(STATED GOAL) Scan the data below and pick out the lines containing the word "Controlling".

(Robot episode rows)

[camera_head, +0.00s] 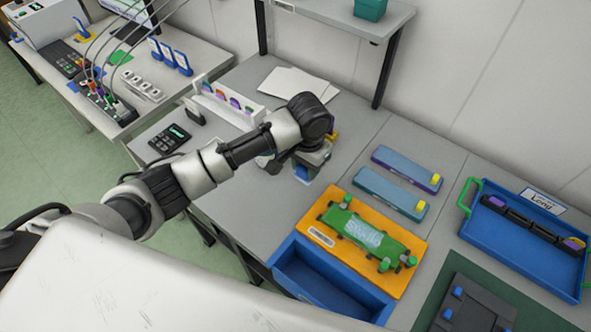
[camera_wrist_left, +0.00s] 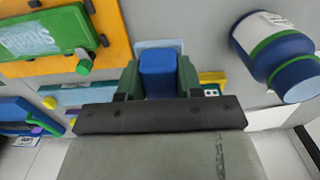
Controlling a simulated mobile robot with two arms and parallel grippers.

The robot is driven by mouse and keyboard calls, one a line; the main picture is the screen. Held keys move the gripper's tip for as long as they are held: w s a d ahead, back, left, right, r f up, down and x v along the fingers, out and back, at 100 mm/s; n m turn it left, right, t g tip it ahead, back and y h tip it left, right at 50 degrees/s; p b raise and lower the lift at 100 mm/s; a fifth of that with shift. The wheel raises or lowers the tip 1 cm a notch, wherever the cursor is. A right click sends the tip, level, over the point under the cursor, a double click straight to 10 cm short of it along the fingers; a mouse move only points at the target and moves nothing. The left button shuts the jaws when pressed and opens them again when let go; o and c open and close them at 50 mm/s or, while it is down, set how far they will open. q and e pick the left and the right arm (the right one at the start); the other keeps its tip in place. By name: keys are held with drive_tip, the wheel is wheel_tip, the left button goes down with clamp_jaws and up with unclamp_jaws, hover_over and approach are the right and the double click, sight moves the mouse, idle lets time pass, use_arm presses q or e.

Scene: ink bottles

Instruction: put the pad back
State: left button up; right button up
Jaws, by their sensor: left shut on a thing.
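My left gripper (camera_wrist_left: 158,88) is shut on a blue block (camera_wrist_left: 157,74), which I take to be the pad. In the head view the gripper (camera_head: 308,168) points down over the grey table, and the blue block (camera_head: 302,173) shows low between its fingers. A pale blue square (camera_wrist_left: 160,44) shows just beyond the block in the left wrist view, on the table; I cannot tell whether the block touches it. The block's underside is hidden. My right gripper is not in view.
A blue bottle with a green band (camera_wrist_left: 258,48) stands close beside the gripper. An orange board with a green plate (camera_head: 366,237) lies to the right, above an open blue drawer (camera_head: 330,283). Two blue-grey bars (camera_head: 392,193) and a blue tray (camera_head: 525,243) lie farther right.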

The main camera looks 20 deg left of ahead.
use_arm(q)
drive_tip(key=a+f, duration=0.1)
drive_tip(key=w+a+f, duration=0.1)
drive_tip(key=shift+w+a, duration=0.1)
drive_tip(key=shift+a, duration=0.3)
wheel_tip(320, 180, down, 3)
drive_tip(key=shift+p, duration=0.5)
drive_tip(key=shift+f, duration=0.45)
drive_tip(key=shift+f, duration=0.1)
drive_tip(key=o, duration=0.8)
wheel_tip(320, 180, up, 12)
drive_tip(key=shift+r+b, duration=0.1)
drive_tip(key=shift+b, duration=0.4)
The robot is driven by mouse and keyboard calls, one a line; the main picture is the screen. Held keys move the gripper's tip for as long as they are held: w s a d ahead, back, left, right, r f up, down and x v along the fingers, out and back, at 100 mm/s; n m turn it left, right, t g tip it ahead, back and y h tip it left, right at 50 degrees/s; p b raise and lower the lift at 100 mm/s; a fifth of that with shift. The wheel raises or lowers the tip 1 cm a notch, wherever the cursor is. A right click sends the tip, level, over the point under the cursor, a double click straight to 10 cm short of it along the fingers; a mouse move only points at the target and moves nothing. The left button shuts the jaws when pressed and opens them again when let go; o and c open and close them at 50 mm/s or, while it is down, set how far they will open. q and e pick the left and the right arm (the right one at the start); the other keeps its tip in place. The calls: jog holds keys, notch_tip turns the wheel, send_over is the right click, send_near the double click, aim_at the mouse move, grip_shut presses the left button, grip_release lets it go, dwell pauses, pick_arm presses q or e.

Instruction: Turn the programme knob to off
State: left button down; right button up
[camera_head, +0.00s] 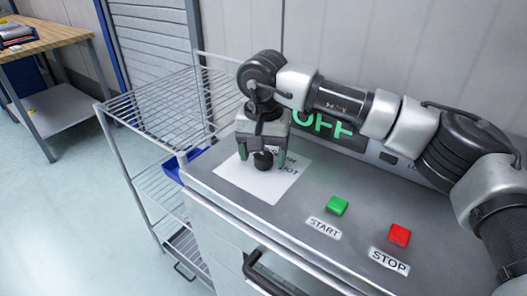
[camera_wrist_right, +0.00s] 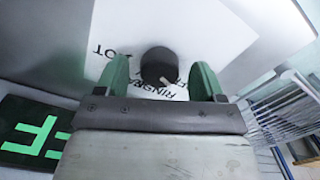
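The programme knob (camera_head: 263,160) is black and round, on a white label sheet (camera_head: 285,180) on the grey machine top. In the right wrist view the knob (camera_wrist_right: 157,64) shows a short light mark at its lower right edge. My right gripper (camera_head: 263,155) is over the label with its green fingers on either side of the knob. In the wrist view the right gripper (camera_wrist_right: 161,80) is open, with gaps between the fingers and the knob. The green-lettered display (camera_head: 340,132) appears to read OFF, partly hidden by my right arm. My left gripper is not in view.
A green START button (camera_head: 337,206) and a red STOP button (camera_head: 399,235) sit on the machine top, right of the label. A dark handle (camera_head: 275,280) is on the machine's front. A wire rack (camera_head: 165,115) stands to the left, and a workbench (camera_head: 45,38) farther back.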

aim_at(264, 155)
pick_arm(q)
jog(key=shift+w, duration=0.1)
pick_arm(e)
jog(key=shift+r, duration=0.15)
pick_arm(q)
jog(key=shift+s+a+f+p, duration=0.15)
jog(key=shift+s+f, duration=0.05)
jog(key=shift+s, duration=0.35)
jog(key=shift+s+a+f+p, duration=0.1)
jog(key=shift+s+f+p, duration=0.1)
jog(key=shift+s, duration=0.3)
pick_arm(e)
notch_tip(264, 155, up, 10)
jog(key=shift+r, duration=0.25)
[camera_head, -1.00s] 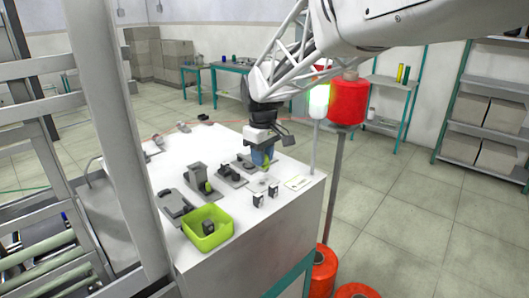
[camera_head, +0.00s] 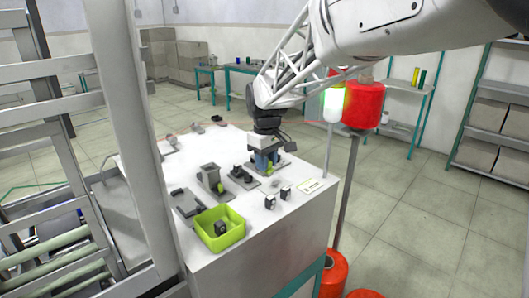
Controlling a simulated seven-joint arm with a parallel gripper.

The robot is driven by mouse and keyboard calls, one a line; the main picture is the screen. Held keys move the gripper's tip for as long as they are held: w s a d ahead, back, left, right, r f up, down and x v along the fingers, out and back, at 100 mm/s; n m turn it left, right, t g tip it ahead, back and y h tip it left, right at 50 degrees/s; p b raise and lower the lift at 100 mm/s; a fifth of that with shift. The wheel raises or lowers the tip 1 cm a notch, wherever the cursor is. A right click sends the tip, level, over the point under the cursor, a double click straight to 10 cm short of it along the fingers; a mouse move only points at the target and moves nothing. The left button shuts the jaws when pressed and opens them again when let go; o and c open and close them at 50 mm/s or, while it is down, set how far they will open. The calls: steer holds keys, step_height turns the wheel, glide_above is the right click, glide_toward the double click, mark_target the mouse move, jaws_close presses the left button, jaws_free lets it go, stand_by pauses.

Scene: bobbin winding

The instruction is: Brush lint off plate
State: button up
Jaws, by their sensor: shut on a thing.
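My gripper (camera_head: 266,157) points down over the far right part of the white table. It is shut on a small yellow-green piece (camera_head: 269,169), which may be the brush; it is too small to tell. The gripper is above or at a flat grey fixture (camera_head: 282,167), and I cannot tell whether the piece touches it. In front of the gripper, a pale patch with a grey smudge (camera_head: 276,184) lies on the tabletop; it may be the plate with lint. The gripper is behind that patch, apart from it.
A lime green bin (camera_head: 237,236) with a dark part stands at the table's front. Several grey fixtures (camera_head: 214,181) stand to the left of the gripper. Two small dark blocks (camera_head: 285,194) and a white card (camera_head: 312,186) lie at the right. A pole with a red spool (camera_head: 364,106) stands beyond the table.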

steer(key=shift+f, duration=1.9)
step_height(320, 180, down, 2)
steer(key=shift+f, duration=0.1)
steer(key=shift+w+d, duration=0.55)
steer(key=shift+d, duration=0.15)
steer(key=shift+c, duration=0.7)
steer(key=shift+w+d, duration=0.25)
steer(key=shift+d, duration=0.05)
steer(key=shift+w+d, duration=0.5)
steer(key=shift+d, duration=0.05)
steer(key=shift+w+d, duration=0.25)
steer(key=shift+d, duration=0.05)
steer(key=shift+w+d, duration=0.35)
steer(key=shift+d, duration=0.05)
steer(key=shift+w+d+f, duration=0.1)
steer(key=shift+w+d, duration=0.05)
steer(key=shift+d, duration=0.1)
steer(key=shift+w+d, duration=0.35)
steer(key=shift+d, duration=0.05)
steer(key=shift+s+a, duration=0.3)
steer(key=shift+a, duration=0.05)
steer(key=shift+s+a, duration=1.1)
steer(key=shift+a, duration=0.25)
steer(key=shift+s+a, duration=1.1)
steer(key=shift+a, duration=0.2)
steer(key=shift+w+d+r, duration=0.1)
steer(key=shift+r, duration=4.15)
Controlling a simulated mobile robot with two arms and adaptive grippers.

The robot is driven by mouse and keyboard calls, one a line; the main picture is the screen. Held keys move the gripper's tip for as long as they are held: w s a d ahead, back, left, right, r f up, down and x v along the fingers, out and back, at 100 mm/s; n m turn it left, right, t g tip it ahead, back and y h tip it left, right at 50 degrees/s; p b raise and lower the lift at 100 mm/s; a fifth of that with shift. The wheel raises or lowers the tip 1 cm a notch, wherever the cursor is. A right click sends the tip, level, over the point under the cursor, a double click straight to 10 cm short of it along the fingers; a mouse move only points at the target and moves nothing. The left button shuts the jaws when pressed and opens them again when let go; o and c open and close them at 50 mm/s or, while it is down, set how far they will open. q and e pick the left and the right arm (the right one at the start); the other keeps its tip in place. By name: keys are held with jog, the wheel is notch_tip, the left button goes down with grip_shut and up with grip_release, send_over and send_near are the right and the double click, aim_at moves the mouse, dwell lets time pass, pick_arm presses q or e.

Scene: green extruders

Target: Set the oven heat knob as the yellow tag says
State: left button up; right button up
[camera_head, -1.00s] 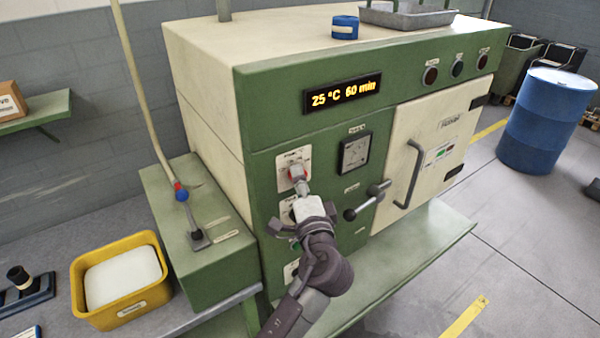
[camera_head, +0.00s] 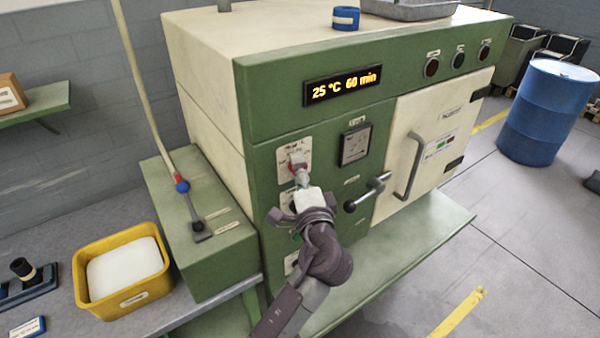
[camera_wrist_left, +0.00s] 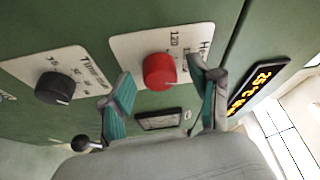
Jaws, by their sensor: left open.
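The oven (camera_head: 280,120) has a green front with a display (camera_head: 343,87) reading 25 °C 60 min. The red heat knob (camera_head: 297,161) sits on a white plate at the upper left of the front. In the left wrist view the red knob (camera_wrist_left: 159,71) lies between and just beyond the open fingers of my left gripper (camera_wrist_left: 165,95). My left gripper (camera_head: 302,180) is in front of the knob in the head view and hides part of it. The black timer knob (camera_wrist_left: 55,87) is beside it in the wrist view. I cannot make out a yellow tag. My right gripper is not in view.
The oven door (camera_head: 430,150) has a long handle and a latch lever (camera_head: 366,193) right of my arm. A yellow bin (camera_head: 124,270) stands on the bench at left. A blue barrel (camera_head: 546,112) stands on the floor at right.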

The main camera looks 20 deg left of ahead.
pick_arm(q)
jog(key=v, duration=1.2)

(SOLUTION FOR THIS EXERCISE)
Controlling a simulated mobile robot with two arms and parallel grippers.
Controlling a simulated seven-joint arm with a parallel gripper.
Controlling a simulated mobile robot with two arms and adaptive grippers.

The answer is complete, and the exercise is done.